## begin Extracted material

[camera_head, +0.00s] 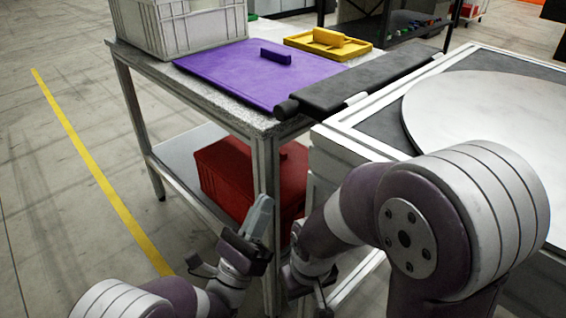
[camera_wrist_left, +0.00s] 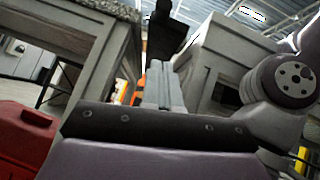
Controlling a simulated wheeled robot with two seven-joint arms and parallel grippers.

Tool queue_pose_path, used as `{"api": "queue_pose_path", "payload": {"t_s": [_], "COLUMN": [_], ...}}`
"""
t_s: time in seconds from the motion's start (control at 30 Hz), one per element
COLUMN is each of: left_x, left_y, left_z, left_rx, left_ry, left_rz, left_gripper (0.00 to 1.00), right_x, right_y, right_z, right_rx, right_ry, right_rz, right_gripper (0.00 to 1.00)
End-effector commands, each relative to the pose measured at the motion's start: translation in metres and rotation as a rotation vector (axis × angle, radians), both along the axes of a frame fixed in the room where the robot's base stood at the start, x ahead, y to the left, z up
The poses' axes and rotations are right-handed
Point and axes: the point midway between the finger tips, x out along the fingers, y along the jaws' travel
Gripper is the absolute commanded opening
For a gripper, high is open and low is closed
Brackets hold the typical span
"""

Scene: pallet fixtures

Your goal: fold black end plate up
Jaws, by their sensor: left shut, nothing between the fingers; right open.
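The black end plate (camera_head: 372,80) is a long dark flap with a rounded bar at its near end. It lies roughly flat between the grey table and the white-framed fixture. In the left wrist view a dark bar, probably this plate (camera_wrist_left: 162,28), shows above the fingertips. My left gripper (camera_head: 259,215) is shut and empty, pointing up in front of the table, below the plate and apart from it. Its shut fingers (camera_wrist_left: 160,82) fill the middle of the wrist view. My right gripper (camera_head: 297,236) is open beside it, largely hidden by its own wrist.
The fixture (camera_head: 345,140) carries a large pale disc (camera_head: 480,110). On the table are a purple plate (camera_head: 240,75), a yellow tray (camera_head: 358,48) and a grey crate (camera_head: 180,28). A red box (camera_head: 225,180) sits on the lower shelf. The floor at left is clear.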

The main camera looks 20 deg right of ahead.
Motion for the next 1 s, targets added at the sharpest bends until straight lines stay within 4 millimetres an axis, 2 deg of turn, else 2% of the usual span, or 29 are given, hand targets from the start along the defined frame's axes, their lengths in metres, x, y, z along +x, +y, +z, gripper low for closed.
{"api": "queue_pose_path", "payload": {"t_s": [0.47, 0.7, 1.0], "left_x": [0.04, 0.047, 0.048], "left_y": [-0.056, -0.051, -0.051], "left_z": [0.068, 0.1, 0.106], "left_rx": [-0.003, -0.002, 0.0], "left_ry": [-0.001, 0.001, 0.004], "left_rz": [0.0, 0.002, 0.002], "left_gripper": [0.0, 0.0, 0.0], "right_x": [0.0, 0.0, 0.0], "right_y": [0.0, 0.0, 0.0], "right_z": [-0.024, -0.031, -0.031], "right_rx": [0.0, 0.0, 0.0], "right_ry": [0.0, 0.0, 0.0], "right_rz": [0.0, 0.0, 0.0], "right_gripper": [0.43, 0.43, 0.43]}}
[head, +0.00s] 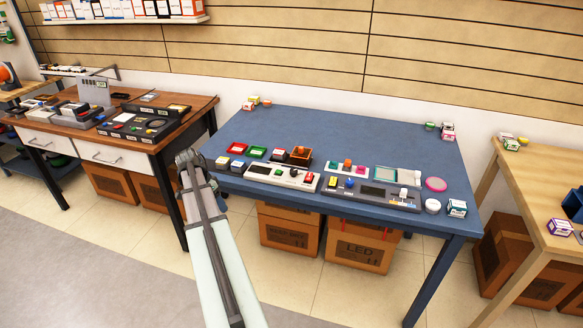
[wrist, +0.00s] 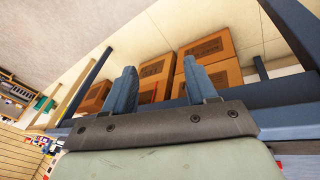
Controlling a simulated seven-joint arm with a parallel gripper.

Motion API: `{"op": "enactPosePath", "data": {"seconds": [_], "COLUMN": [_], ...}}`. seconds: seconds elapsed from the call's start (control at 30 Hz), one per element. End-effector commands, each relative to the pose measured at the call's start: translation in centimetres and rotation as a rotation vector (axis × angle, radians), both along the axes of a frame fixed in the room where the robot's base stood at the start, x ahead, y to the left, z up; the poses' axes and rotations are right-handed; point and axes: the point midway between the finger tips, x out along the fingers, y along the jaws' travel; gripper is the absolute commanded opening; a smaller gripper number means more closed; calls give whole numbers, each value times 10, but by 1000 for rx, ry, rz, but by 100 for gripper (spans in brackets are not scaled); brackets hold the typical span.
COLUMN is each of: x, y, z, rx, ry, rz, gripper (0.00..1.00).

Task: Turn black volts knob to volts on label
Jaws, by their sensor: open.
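On the blue table (head: 300,130), near its front edge, lies a white device (head: 270,174) with small dark knob-like parts and a red button. A grey panel (head: 400,201) with a dark screen and coloured knobs lies to its right. The black volts knob and its label are too small to make out. My gripper (head: 189,158) is at the table's front left, left of the devices and apart from them. In the wrist view its two blue fingers (wrist: 160,82) are spread with nothing between them. That view shows no knob.
Small red and green trays (head: 257,152), an orange bin (head: 300,156) and a pink disc (head: 436,184) surround the devices. Cardboard boxes (head: 290,235) stand under the table. A wooden bench (head: 185,103) is at left. The blue table's middle and back are mostly clear.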

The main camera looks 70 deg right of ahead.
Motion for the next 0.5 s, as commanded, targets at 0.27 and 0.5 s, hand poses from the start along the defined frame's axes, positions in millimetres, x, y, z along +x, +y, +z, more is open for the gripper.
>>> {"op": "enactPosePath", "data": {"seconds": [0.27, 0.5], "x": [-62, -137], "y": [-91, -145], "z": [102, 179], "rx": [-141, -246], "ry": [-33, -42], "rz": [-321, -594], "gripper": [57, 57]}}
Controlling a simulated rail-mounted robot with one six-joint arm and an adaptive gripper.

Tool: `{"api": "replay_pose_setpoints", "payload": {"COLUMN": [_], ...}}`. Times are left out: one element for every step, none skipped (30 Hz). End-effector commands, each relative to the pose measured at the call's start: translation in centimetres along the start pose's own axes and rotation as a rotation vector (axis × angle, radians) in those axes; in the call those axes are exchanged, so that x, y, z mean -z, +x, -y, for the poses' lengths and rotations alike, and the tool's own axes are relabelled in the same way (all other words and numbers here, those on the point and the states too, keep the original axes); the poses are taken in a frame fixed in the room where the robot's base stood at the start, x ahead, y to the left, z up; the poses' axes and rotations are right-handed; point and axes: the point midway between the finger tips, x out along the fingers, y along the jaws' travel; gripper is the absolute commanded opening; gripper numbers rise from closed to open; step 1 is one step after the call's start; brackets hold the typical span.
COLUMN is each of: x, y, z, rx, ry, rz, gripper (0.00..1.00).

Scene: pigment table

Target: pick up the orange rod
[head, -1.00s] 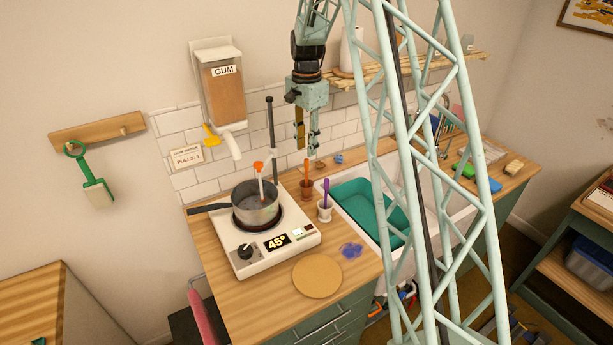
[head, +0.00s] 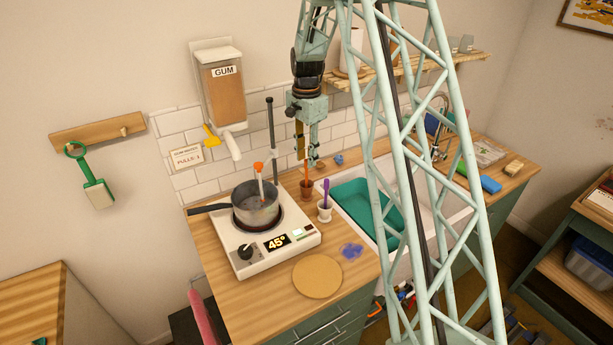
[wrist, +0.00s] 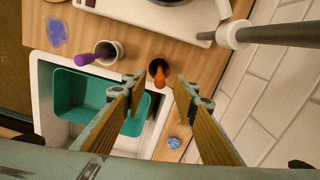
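The orange rod (head: 306,172) stands in a small brown cup (head: 306,190) on the wooden counter, behind the white cup. In the wrist view the orange rod (wrist: 159,78) shows in the gap between my fingertips, and its brown cup (wrist: 152,66) lies below. My gripper (head: 307,157) points down, open, directly above the brown cup, with its fingertips around the height of the rod's upper end. The fingers (wrist: 160,87) are apart on both sides of the rod in the wrist view. I cannot tell whether either touches it.
A white cup (head: 325,215) with a purple rod (head: 326,192) stands close by. A pot (head: 255,212) on a white hot plate (head: 248,262) is to the left, with a black upright stand (head: 271,130) behind. A sink with a teal basin (head: 350,196) is to the right.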

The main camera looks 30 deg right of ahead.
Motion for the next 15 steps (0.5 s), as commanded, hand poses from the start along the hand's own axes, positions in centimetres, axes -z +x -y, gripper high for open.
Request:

## end Extracted material

Short exercise –
Leave out all pictures, then copy the remaining material exactly.

Result of the task –
[camera_head, +0.00s] 
[camera_wrist_left, +0.00s] 
Controlling a simulated wheeled robot with two seven-joint arms and parallel grippers.

Tool queue_pose_path, used as `{"api": "queue_pose_path", "payload": {"t_s": [_], "COLUMN": [_], ...}}`
"""
t_s: time in seconds from the motion's start (control at 30 Hz), one per element
COLUMN is each of: left_x, left_y, left_z, left_rx, left_ry, left_rz, left_gripper (0.00 to 1.00), right_x, right_y, right_z, right_rx, right_ry, right_rz, right_gripper (0.00 to 1.00)
End-effector commands, each relative to the pose measured at the motion's start: translation in metres and rotation as a rotation vector (axis × angle, radians), both along the axes of a frame fixed in the room where the robot's base stood at the start, x ahead, y to the left, z up
The poses' axes and rotations are right-handed
Point and axes: the point midway between the finger tips, x out along the fingers, y along the jaws' travel
Gripper is the absolute commanded opening
For a gripper, high is open and low is closed
Brackets hold the typical span
"""

Scene: pallet fixtures

Your goal: fold black end plate up
Jaws, by their sensor: left shut, nothing between the fingers; right open.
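The black end plate (camera_head: 372,80) is a long dark flap with a rounded bar at its near end. It lies roughly flat between the grey table and the white-framed fixture. In the left wrist view a dark bar, probably this plate (camera_wrist_left: 162,28), shows above the fingertips. My left gripper (camera_head: 259,215) is shut and empty, pointing up in front of the table, below the plate and apart from it. Its shut fingers (camera_wrist_left: 160,82) fill the middle of the wrist view. My right gripper (camera_head: 297,236) is open beside it, largely hidden by its own wrist.
The fixture (camera_head: 345,140) carries a large pale disc (camera_head: 480,110). On the table are a purple plate (camera_head: 240,75), a yellow tray (camera_head: 358,48) and a grey crate (camera_head: 180,28). A red box (camera_head: 225,180) sits on the lower shelf. The floor at left is clear.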

The main camera looks 20 deg right of ahead.
Motion for the next 1 s, targets added at the sharpest bends until straight lines stay within 4 millimetres an axis, 2 deg of turn, else 2% of the usual span, or 29 are given, hand targets from the start along the defined frame's axes, their lengths in metres, x, y, z along +x, +y, +z, gripper low for closed.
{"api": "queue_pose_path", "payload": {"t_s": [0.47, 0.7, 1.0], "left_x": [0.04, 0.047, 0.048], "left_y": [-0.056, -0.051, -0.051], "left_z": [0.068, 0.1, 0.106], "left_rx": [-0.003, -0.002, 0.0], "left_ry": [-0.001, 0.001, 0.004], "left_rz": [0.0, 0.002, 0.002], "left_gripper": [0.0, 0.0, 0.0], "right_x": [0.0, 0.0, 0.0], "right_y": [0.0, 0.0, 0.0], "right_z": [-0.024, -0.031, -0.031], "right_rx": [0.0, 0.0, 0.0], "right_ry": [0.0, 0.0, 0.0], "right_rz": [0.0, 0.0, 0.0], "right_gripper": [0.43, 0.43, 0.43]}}
[head, +0.00s] 
[wrist, +0.00s] 
Controlling a simulated seven-joint arm with a parallel gripper.

Motion API: `{"op": "enactPosePath", "data": {"seconds": [_], "COLUMN": [_], ...}}`. seconds: seconds elapsed from the call's start (control at 30 Hz), one per element. End-effector commands, each relative to the pose measured at the call's start: translation in centimetres and rotation as a rotation vector (axis × angle, radians), both along the axes of a frame fixed in the room where the robot's base stood at the start, x ahead, y to the left, z up; the poses' axes and rotations are right-handed; point and axes: the point midway between the finger tips, x out along the fingers, y along the jaws' travel; gripper is the absolute commanded opening; a smaller gripper number means more closed; calls give whole numbers, each value times 10, but by 1000 for rx, ry, rz, but by 100 for gripper (spans in brackets are not scaled); brackets hold the typical span.
COLUMN is each of: x, y, z, rx, ry, rz, gripper (0.00..1.00).

Task: Turn black volts knob to volts on label
Jaws, by their sensor: open.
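On the blue table (head: 300,130), near its front edge, lies a white device (head: 270,174) with small dark knob-like parts and a red button. A grey panel (head: 400,201) with a dark screen and coloured knobs lies to its right. The black volts knob and its label are too small to make out. My gripper (head: 189,158) is at the table's front left, left of the devices and apart from them. In the wrist view its two blue fingers (wrist: 160,82) are spread with nothing between them. That view shows no knob.
Small red and green trays (head: 257,152), an orange bin (head: 300,156) and a pink disc (head: 436,184) surround the devices. Cardboard boxes (head: 290,235) stand under the table. A wooden bench (head: 185,103) is at left. The blue table's middle and back are mostly clear.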

The main camera looks 70 deg right of ahead.
Motion for the next 0.5 s, as commanded, targets at 0.27 and 0.5 s, hand poses from the start along the defined frame's axes, positions in millimetres, x, y, z along +x, +y, +z, more is open for the gripper.
>>> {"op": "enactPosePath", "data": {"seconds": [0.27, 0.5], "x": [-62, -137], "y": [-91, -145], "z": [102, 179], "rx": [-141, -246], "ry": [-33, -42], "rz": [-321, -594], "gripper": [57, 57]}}
Controlling a simulated rail-mounted robot with one six-joint arm and an adaptive gripper.

Tool: `{"api": "replay_pose_setpoints", "payload": {"COLUMN": [_], ...}}`. Times are left out: one element for every step, none skipped (30 Hz). End-effector commands, each relative to the pose measured at the call's start: translation in centimetres along the start pose's own axes and rotation as a rotation vector (axis × angle, radians) in those axes; in the call those axes are exchanged, so that x, y, z mean -z, +x, -y, for the poses' lengths and rotations alike, and the tool's own axes are relabelled in the same way (all other words and numbers here, those on the point and the states too, keep the original axes); the poses are taken in a frame fixed in the room where the robot's base stood at the start, x ahead, y to the left, z up; the poses' axes and rotations are right-handed; point and axes: the point midway between the finger tips, x out along the fingers, y along the jaws' travel; gripper is the absolute commanded opening; gripper numbers rise from closed to open; step 1 is one step after the call's start; brackets hold the typical span.
COLUMN is each of: x, y, z, rx, ry, rz, gripper (0.00..1.00).

Scene: pigment table

Target: pick up the orange rod
[head, -1.00s] 
[head, +0.00s] 
[wrist, +0.00s] 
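The orange rod (head: 306,172) stands in a small brown cup (head: 306,190) on the wooden counter, behind the white cup. In the wrist view the orange rod (wrist: 159,78) shows in the gap between my fingertips, and its brown cup (wrist: 152,66) lies below. My gripper (head: 307,157) points down, open, directly above the brown cup, with its fingertips around the height of the rod's upper end. The fingers (wrist: 160,87) are apart on both sides of the rod in the wrist view. I cannot tell whether either touches it.
A white cup (head: 325,215) with a purple rod (head: 326,192) stands close by. A pot (head: 255,212) on a white hot plate (head: 248,262) is to the left, with a black upright stand (head: 271,130) behind. A sink with a teal basin (head: 350,196) is to the right.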

The main camera looks 30 deg right of ahead.
Motion for the next 15 steps (0.5 s), as commanded, hand poses from the start along the hand's own axes, positions in centimetres, axes -z +x -y, gripper high for open.
Request:

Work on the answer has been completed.